My agenda is to talk about paratext, which I wanted to do in my previous move but ran out of space. These are my two themes of late: gaming and paratext. So I suppose it's logical I would want to say something about the role of paratext in games of a literary kind—as well as want to "game" the concept of paratext, expecially Blake's unique paratext.

For those just tuning in, paratext consists of the elements of a book (and a game? We'll see) that bracket the text proper: title page, table of contents, intertitles, notes, index, etc. Gerard Genette is something of the expert here. He writes, "the paratext is what enables a text to become a book and to be offered as such to its readers and, more generally, to the public. More than a boundary or a sealed border, the paratext is, rather, a threshold" (2).

It is important to note that such thresholds appear variously in the book. These entrances to the meaning of the text could be at the beginning (title page), alongside (footnotes), or at the end (index). And in that they affect the presentation they also affect the meaning of a work. Genette quotes Philippe Lejeune to that effect: paratext is "a fringe of the printed text which in reality controls one's whole reading of the text." Genette closely ties this to the author as procedural authority—Foucault's "author-function" though Genette seems oblivious to that concept, which I assume is willful in some way.

So the paratext offers portals into the meaning of the work. But how does paratext function in interactive, virtual narratives, such as we encounter through the Contraries Machine? Certainly its functioning is different. If our paratextual portals can be everywhere in the work, paratext is certainly possible in a work with an infinite number of access points, such as hypertext offers. Could every page be paratext into the larger meaning of the work? Yes, but could it control the discourse of the work? I wonder.

So what, finally, can I say about the respective title pages to The Songs of Innocence and The Songs of Experience, particularly in terms of paratext—in their framing of meaning?

We can see how it works immediately with the Innocence title page: it forecasts many of the themes we'll see deeper into the book. There is much foliage spreading without check across the page. We see the fecundity of Innocence. We also see how the image and words meld into each other, text becoming greenery and vice versa, facilitating a double-vision become single, in our interaction with the plate. We also see how Innocence can be renewed: the blasted tree is sprouting green again.
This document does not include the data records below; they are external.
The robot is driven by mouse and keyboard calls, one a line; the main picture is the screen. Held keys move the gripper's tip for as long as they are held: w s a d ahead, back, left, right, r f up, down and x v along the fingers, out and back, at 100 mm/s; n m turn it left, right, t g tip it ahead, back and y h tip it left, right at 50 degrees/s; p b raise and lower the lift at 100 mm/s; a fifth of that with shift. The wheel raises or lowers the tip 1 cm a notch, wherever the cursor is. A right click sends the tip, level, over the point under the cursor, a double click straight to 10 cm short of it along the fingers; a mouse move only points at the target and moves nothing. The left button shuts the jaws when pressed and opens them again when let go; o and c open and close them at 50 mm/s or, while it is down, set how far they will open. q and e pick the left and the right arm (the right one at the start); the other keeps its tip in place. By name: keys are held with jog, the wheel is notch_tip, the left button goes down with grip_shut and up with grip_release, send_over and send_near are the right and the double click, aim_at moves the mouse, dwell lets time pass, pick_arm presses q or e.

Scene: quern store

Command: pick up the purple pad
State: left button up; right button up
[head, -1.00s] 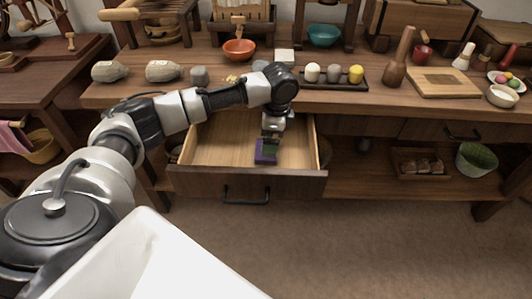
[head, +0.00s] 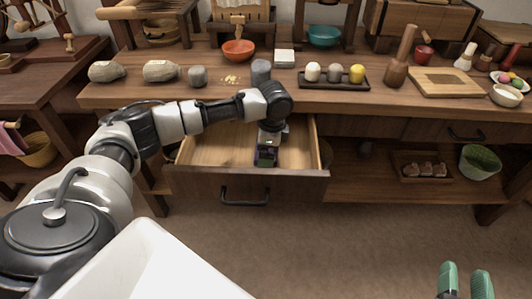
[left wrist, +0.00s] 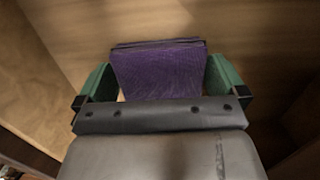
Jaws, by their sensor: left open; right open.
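The purple pad (left wrist: 160,72) lies in the open wooden drawer (head: 215,150). In the left wrist view my left gripper (left wrist: 162,84) is open, with one green finger on each side of the pad. I cannot tell whether the fingers touch it. In the head view my left gripper (head: 266,156) reaches down into the drawer and mostly covers the pad. My right gripper (head: 466,280) is open and empty, with green fingertips, over the floor at the lower right.
The drawer front with its dark handle (head: 245,197) sticks out below the worktop (head: 220,98). On the worktop stand a grey cylinder (head: 261,72) close to my left arm, and a dark tray (head: 318,83) of small pieces. The drawer is clear left of the gripper.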

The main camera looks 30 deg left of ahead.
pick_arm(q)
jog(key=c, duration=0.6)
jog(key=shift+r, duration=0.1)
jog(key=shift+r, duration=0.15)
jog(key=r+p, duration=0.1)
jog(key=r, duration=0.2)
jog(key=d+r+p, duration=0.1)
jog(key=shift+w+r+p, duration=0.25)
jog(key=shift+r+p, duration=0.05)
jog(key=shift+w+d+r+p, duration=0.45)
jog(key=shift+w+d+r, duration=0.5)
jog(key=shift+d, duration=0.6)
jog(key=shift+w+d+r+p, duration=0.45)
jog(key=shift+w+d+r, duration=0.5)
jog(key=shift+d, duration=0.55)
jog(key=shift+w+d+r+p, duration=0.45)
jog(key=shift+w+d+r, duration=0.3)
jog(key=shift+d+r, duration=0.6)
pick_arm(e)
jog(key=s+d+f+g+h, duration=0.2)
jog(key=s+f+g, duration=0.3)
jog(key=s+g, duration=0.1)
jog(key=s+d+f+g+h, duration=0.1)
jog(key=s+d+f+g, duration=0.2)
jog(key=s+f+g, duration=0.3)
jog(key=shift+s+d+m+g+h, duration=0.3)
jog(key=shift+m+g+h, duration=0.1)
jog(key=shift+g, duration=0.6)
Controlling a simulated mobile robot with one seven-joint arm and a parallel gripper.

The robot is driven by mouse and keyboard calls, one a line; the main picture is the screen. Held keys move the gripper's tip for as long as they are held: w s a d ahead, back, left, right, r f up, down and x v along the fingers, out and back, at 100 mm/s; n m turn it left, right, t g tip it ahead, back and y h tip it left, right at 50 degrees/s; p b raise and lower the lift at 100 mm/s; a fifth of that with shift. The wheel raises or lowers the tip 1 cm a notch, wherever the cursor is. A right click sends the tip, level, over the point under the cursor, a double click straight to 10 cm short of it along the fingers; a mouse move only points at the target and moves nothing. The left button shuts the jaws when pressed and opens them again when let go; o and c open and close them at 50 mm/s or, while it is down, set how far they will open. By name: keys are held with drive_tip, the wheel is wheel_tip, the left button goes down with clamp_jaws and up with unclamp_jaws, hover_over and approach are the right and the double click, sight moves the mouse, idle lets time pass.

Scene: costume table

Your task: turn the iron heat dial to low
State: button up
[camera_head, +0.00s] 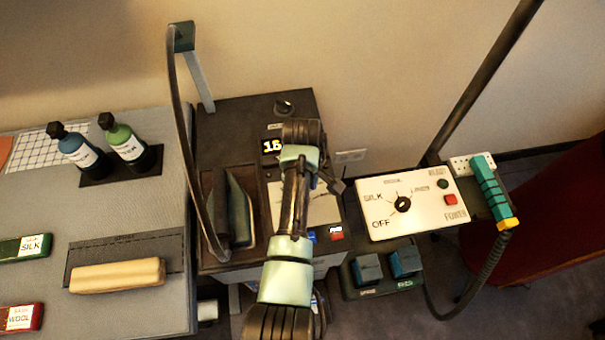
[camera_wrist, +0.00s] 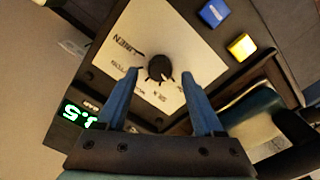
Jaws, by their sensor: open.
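The heat dial (camera_wrist: 158,68) is a round black knob on a white plate (camera_wrist: 185,45) with black lettering, one word reading LINEN. A small pale mark shows on the dial's lower right side in the wrist view. My gripper (camera_wrist: 161,74) is open, with one blue finger on each side of the dial; I cannot tell whether they touch it. In the head view my arm hides this dial and part of its plate (camera_head: 318,207). The iron (camera_head: 240,215) rests on the left of the same dark unit.
Two bottles (camera_head: 130,147) stand at left.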

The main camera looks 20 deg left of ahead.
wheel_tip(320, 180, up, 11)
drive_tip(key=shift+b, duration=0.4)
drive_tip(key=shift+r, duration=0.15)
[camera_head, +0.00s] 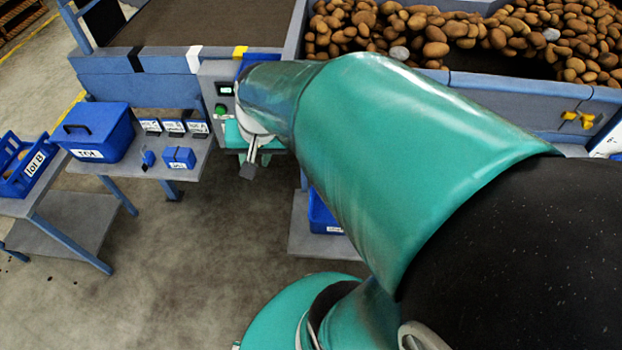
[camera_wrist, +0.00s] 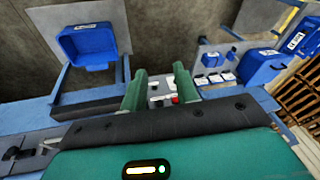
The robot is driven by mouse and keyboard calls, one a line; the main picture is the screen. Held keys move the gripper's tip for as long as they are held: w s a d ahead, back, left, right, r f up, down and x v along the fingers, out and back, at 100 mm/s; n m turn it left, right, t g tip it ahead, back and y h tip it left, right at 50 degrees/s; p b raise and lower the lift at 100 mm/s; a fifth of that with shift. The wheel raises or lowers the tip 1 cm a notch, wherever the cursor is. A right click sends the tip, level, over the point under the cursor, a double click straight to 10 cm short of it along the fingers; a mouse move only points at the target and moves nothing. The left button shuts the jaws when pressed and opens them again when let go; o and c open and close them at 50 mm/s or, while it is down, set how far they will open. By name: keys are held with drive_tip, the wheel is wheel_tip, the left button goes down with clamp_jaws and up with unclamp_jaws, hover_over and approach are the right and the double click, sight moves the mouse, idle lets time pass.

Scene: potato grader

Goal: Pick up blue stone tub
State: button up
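A blue tub (camera_head: 322,213) with a small white label sits on a low grey platform, partly hidden behind my arm in the head view. It looks like the stone tub, but I cannot read the label. A matching open blue tub (camera_wrist: 88,45) shows at the upper left of the wrist view and looks empty. My gripper (camera_wrist: 160,84) has its two green fingers apart with nothing between them. In the head view my gripper (camera_head: 248,168) hangs in front of the grader's control box, left of the tub and apart from it.
A side table (camera_head: 98,167) holds a lidded blue box (camera_head: 96,131), small labelled trays and a small blue box (camera_head: 179,157). A "lot B" crate (camera_head: 28,168) stands far left. Potatoes (camera_head: 435,35) and a few grey stones lie in the grader. The floor (camera_head: 190,260) in front is clear.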

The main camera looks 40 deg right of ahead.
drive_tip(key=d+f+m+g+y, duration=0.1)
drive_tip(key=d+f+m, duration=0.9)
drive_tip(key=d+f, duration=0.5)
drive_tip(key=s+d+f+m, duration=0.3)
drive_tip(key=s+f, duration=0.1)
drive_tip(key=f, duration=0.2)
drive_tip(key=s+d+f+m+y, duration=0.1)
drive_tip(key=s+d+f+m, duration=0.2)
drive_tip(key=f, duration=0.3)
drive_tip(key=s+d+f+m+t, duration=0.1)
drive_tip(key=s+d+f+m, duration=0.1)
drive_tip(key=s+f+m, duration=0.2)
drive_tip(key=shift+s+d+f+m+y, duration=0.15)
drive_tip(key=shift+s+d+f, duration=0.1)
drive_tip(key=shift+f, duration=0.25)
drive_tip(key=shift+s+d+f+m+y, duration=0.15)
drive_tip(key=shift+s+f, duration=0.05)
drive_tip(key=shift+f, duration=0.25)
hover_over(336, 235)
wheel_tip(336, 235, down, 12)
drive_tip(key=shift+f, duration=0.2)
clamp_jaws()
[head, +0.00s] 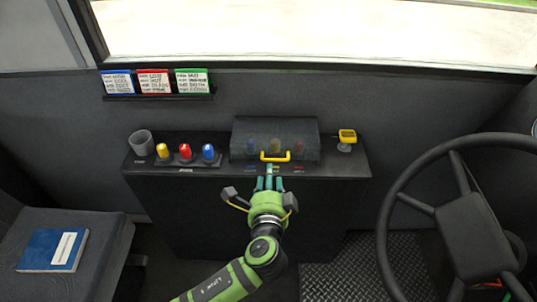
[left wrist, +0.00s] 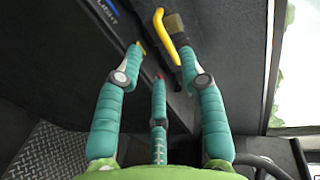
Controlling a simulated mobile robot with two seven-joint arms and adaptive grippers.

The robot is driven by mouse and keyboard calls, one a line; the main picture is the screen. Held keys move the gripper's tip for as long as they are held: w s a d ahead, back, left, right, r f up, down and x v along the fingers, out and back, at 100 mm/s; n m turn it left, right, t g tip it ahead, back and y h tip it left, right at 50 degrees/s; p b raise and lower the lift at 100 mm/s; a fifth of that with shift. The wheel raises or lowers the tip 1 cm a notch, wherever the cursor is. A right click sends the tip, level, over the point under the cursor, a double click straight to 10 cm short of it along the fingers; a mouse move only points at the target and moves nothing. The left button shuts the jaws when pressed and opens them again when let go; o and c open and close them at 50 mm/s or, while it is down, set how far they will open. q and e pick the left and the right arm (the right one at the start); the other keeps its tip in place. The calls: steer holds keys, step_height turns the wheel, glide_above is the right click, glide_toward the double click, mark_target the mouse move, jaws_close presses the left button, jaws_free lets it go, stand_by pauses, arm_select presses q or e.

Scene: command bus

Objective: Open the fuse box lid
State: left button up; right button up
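The fuse box lid (head: 300,135) is a dark, see-through cover on the black console, and it looks closed. Coloured shapes show dimly through it. Its yellow handle (head: 275,156) runs along the front edge; the handle also shows in the left wrist view (left wrist: 163,32). My left gripper (head: 269,178) is just in front of and below the handle. In the left wrist view its teal fingers (left wrist: 160,62) are spread apart with nothing held between them. The handle is by the tip of the right-hand finger; I cannot tell whether they touch. My right gripper is out of view.
On the console (head: 240,205) stand a grey cup (head: 141,143) and yellow, red and blue pieces (head: 185,152) left of the box, and a yellow device (head: 347,137) right of it. A steering wheel (head: 460,215) is at right, a seat (head: 95,235) at left.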

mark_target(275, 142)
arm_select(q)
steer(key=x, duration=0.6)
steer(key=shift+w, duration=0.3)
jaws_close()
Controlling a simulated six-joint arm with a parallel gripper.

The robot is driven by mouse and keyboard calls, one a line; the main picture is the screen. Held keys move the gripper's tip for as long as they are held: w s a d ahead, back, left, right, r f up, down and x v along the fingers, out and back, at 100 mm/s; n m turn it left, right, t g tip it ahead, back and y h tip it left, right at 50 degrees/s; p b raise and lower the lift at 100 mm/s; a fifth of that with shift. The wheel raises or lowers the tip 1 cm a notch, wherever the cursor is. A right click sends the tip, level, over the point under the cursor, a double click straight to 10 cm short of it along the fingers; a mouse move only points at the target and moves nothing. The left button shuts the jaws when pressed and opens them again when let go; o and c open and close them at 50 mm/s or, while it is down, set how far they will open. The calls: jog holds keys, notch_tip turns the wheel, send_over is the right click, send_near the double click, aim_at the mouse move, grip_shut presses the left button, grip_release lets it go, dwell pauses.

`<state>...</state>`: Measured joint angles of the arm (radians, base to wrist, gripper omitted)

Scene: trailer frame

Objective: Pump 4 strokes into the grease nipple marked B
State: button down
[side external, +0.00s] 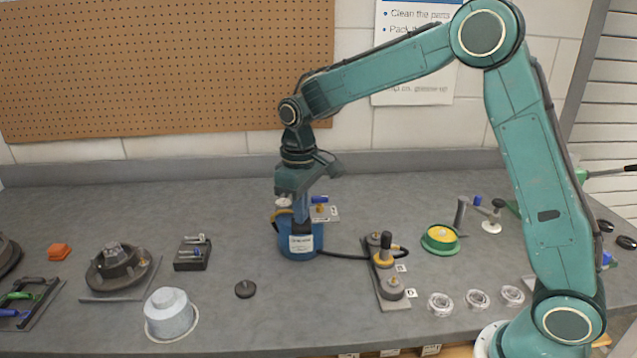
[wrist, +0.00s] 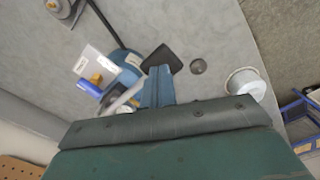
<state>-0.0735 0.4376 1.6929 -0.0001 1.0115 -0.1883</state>
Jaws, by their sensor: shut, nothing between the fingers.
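A blue grease pump (side external: 298,243) with a white label stands mid-bench; it also shows in the wrist view (wrist: 125,68). My gripper (side external: 301,218) points down over it, shut and empty, its fingertips at the pump's black pad (wrist: 162,59). Whether they touch it I cannot tell. A black hose (side external: 343,256) runs from the pump to a yellow-ringed coupler (side external: 384,258) at the middle of a dark nipple plate (side external: 379,283). A small tag (side external: 401,268) sits beside it, its letter too small to read surely. Round fittings (side external: 391,288) stand on the plate.
A blue-topped valve (side external: 320,199) and white card (side external: 326,214) are right behind the pump.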

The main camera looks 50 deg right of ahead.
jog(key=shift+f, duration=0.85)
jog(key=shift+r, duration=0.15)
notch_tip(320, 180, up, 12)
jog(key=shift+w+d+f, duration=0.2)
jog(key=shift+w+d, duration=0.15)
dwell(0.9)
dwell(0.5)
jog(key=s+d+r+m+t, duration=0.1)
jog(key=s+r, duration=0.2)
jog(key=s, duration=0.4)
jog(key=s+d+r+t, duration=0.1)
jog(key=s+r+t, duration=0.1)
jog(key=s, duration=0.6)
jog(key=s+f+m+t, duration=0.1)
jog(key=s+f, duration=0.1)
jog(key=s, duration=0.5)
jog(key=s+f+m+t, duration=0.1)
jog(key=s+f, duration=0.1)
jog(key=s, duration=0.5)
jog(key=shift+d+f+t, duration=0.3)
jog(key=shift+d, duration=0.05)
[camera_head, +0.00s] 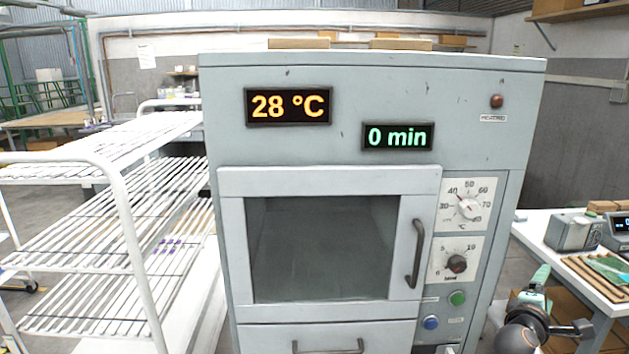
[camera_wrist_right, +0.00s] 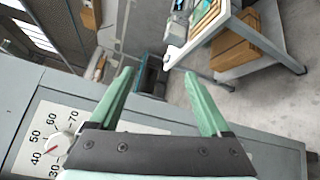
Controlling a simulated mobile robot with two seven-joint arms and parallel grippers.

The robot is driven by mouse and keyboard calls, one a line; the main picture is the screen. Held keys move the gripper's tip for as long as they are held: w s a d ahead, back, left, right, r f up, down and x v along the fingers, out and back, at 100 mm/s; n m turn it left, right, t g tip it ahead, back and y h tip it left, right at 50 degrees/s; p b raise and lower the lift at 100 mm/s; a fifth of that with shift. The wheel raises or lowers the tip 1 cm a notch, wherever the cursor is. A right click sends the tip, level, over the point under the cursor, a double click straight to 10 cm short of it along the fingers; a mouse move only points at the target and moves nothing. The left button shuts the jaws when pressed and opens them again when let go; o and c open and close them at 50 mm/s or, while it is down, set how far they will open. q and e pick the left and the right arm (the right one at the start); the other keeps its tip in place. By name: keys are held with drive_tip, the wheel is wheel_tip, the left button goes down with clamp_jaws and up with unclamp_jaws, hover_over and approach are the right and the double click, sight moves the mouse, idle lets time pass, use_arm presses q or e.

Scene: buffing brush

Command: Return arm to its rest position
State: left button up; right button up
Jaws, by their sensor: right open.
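My right gripper (camera_head: 540,280) shows low at the right in the head view, beside the right side of the grey oven (camera_head: 370,73). Its green fingers are spread apart and empty in the right wrist view (camera_wrist_right: 158,74). The temperature dial (camera_head: 464,208) is on the oven's front panel, its pointer near 40; it also shows at the lower left of the wrist view (camera_wrist_right: 55,146). My left gripper is not in view.
The oven door (camera_head: 325,248) is shut; the displays read 28 °C and 0 min. A white wire rack (camera_head: 126,210) stands to the left. A table (camera_head: 545,226) with instruments and wooden pieces stands at the right, near my right arm.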

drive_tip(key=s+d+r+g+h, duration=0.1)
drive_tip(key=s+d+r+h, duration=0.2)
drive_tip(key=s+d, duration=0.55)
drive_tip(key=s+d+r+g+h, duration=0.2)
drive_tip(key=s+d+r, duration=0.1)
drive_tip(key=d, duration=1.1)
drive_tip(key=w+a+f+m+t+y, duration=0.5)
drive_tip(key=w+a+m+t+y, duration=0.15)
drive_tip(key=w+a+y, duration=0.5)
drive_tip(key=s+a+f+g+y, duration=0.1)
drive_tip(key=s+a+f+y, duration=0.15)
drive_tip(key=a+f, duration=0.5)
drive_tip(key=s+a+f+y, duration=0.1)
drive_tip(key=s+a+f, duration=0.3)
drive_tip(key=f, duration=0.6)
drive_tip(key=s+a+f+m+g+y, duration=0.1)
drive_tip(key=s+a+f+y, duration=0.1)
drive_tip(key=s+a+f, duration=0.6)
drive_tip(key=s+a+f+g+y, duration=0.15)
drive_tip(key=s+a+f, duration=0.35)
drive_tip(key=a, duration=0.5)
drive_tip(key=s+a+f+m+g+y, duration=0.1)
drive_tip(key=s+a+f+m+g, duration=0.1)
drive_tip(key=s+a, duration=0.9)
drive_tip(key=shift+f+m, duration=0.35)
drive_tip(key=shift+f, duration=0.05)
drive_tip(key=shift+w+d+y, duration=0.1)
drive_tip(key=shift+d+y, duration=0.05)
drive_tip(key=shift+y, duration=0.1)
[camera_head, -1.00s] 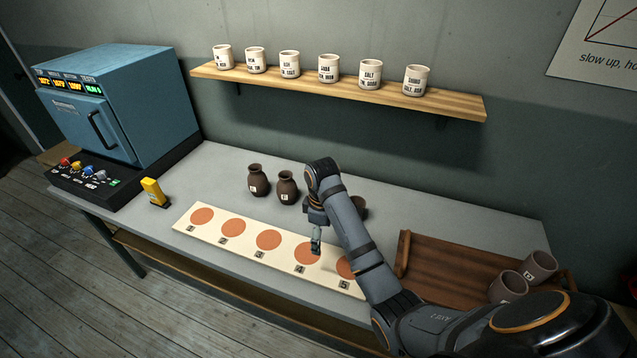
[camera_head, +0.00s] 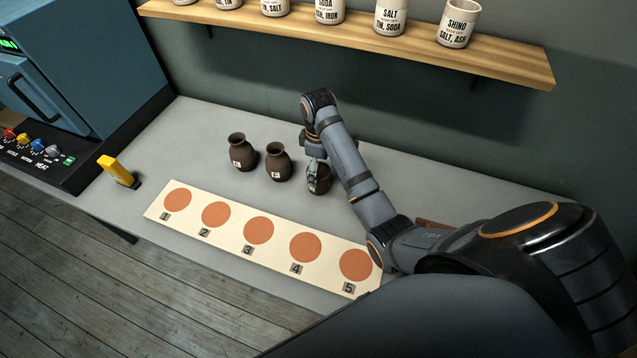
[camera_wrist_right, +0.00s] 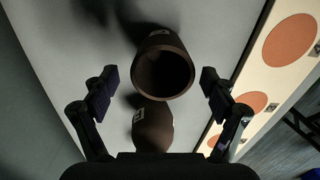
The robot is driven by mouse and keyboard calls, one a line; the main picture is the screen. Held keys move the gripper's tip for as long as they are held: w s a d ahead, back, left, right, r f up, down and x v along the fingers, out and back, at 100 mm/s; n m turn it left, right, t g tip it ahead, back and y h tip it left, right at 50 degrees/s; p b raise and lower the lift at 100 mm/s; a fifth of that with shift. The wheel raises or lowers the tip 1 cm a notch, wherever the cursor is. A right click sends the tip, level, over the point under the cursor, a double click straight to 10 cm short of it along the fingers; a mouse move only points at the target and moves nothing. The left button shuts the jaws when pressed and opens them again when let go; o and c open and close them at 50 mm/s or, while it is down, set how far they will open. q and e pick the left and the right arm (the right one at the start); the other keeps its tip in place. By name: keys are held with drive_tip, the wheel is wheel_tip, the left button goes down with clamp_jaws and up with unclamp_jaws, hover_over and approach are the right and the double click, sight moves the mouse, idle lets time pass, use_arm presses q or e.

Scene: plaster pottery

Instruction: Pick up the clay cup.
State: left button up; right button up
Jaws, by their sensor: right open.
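A dark brown clay cup (camera_head: 320,182) stands on the grey table, right of two brown vases, partly hidden behind my right gripper (camera_head: 314,172). In the right wrist view the cup (camera_wrist_right: 163,72) shows its round open mouth, between the two spread fingertips of my right gripper (camera_wrist_right: 159,82). The fingers stand apart on either side of the cup, with a gap on both sides, and hold nothing. My left gripper is not in view.
Two brown vases (camera_head: 277,163) stand left of the cup; one vase (camera_wrist_right: 152,127) shows close by in the wrist view. A cream board (camera_head: 232,233) with numbered orange discs lies in front. A yellow object (camera_head: 116,170) stands left. A shelf (camera_head: 520,62) holds labelled jars.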

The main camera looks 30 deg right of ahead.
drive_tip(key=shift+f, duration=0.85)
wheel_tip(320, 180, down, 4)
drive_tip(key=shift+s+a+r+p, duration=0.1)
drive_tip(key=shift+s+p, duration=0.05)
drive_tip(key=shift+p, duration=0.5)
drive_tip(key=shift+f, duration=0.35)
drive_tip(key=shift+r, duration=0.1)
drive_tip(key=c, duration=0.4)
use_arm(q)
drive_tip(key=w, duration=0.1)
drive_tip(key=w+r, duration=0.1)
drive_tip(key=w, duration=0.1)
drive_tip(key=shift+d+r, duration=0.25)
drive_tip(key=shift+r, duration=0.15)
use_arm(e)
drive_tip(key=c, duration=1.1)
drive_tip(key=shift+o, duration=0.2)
This renewal implies Experience, so here we have a portal to that book, or a portal between the two books. All this we will see again in the book.

There are also various golden figures flitting about the text-forms. So we are again—always—entertaining angels, oftentimes unaware. Keynes points out the piper figure in the bowl of the bottom of the "I" in "Innocence." (Keynes commentary is keyed to plates rather than page numbers. See the commentary to the Innocence title page). He suggests, because he is wearing the type of big hat favored by Blake, that this piper is meant to represent Blake, but it is always dangerous to identify any of his figures—shepherd, piper, bard—with Blake and I am hesitant to do so here.

There is also a nurse here, another common figure in these two books. Also children, who throng about Innocence, and are clearly representative of that world for Blake—though they appear in Experience as well, and not just as hapless figures (Use the Machine to view "Holy Thursday" and "The Chimney Sweeper") but do some frolicking there as well (See second plate to "The Little Girl Found," Plate 36). What are the children doing? They're peering into a book, no doubt a book for children, the kind a nurse would read to her charges. Maybe Blake's book? Though that might make Blake more pre-pomo than he (or I) would be comfortable with.

This idyllic scene of reading lulls us into a comfortable expectation that we are about to read is something strictly for children, presenting quaint representations of childhood innocence. We will shortly find this is not so, and perhaps this is why Blake depicts it this way at the start.

Now the title page from Experience. A very different scene, to say the least. We have moved from the lovely rural scene of Innocence into a kind of mausoleum. So, from outside to inside. So here we seem to have a contrary relationship established. We'll see if it plays out in other plate combinations.

In Experience, the fecund green foliage we saw in Innocence has largely dried up. But not completely: their are some new sprouts, coming from the letters, again suggesting renewal—and a portal point between the two virtual worlds of Innocence and Experience.

Innocence has "dried up" in a more dramatic way in the depiction of the children. In Experience, the two children—slightly older versions of the same children in Innocence perhaps—are grieving the death of both their parents. In Innocence they were complacently frolicking outdoors, listening as their nurse read them nursery rhymes and fairy tales, and now they come in to find their parents dead, and the nurse gone. This is truly a disaster for the children, more dire than the reader—at least those from the industrialized West—might encounter today. In Blake's time, becoming an orphan, being thrust upon the charity of others—usually other family members or the church; there were precious few other resources—was nothing but a disaster; it generally meant desperate poverty. Other Romantic-era works (Cf. Caleb Williams by William Godwin, Frankenstein by Mary Shelley) have shown the true, disastrous, radically disempowered, nature of orphanhood. Innocence could never survive such a disaster. There is no better entrance, or portal, to Experience than the child's experience of his/her parents' death.

What do we make of the dancing figures above the tableux of death and bereavement? Are they mere ornaments? Nothing is "mere" in Blake. Are they meant to be a mockery of the scene below—a callous world dancing as parents die, leaving children who are suddenly cast into poverty? Possibly. Perhaps a more charitable explanation would be that they represent the world of Innocence, which continues, elsewhere, though these children have been cast out. Again, the parallel universes of Innocence and Experience co-existing within a larger meta-universe, without any traffic between them until the experience of visionary consciousness gives us the portals.

I thought I might say other things about paratext but I think my discussion so far has showed clearly the functioning of paratext in Blake's text. They reflect thematic content, as well as visual and textual tropes. They are portals, thresholds upon, two distinct, though parallel, universes. So we how paratext functions in a work that is not just verbal or visual, but both at the same time.

We also glimpse that the ride Blake is going to give us may prove to be bumpy: not a boat ride along a placid stream, past lovely pastoral scenes, but more like a roller coaster through the dark mountain, with garish faces appearing suddenly out of the world of shadows. Until we come out the other side and see, for good or ill, the world has not changed, though our perception of it might have.